There shall be a Scottish Parliament
I went to the Scottish Parliament recently – a friend works there and offered to give me a tour. As a resident of England, I didn’t feel particularly strongly about the building, or the process of devolution, aside from thinking it was generally speaking, a good thing, and empathising as a Northerner with the problem of voting Labour in gteat numbers but still getting a Tory government.
The Parliament has been dogged by controversy since it was commissioned. An enquiry into cost overruns said that it wasn’t anyone’s fault, but hinted that if blame were to be laid anywhere, the people concerned were now dead, which was handy. Every aspect of the building has been fair game in an unstinting assault that found new and interesting ways to say ‘it’s a waste of money’.
Watching with slight interest from afar, it seemed to be nothing more than a usual everyday story of public sector procurement problems, added to by some traditional tardiness on the part of the Great British Builder, throw in some residual peevishness for the political process that created the need for the building and a lingering ideological hangover for ‘small government’. This crusty old pie of controversy was topped by some cod-architectural criticism: ‘but it looks dead weird and is kind of conceptual’, and had a helpful sprinkling of anti-Europeanism by virtue of the architect being Catalan.

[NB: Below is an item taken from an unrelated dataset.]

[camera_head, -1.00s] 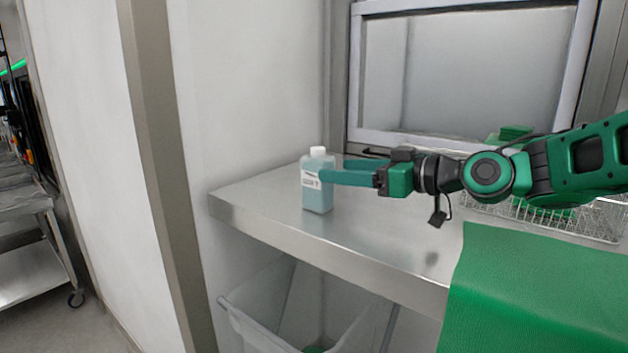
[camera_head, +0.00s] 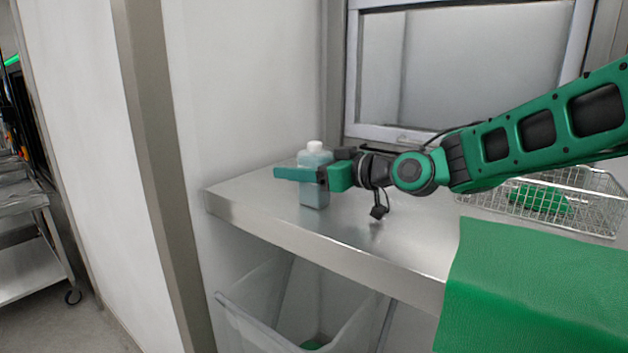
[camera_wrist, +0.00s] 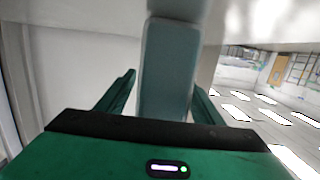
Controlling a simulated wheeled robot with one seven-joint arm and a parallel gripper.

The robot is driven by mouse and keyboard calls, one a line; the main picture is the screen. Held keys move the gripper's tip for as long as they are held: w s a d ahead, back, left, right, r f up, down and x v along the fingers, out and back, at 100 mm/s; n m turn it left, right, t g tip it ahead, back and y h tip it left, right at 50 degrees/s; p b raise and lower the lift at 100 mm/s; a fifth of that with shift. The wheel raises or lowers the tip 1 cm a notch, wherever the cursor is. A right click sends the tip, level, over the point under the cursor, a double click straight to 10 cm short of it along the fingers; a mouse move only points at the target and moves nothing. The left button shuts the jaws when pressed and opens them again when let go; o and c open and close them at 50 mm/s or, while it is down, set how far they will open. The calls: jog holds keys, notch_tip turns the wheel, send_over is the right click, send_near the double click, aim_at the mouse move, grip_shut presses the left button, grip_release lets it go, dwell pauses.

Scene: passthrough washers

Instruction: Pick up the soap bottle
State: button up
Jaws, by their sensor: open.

But what was it like? In a word – magnificent. And here’s why:
1) It’s a modern publicly commissioned building where despite the controversy, they haven’t skimped anywhere. The original vision has been maintained, and the finishings are as impressive as the overall structure itself. The care and attention to detail is a joy to behold, from the wood panelled floors that match the lines of structural weight-bearing walls, to stairwells that accept that people meet on stairs and want to chat, and so provide ‘islands’ for such chats to not interfere with flows on the stairs. It’s also not scheduled to need a refurbishment for 100 years, which seems positively grandiose in an age of build liftetimes of about 25 years.
2) It’s a superb mingling of glass, granite, concrete and wood, and all materials feel right when used. There’s no sense of artifice in the usage at all – granite becomes glass becomes wood, or glass is fronted by concrete and it all feels just so. You can’t imagine another way to do it.
3) The symbolism is superb – the mace is reassuringly modern yet traditional. The debating chamber itself has wooden beams in a roof that takes its inspiration from the old Scottish Parliament. That Parliament was signed away by the second Marquis of Queensbury, whose house is now the staff entrance to the building, as a big ‘up yours’ down the generations. The chamber itself has glass panels to diffuse light and heat around the room, and the public gallery is accessible and unlike Westminster, you’re very close to the action.
4) The overall project has a committment to a way of doing democracy. The technology used – electronic voting, automatic closed captioning are not unnecessary wheezes to say ‘look at us’ but enhancements that make the disparity with crusty old Westminster all the more apparent. It’s often pointed out that there simply isn’t time in the UK Parliament to pass more than 17 or 18 Acts in a single session, but with voting done through walking through doors and ringing a school-like bell to summon the kids for lessons, they waste hours and hours each week on the simple process of counting.
5) The food was superb, with a starter coming in at 98p – the surest sign of subsidised food you’ll ever see.
All in all, it was a building that had been craefully thought out, and faithfully executed, combining vision, an confidence in the likely continued relevance of the institution it was built to house and a reassuring sign that this generation can make fine public buildings. We’re a country that has reified the past so much, and been so crap at the future that this bears noting.
It’s also quietly tragic. Pledges to to reform institutions that were quietly dropped (making the Commons Chamber at Westminster semi-circular) or watered down (House of Lords reform) made it through in Scotland; the building is as much a monument to the radicalism-by-proxy of new Labour in Scotland’s governance. Look at us, the building screams, we didn’t wimp out there; a pleasing reverse of a the Tories, with a better policy being enacted there than the rest of the country. Pity we can’t get this one year later.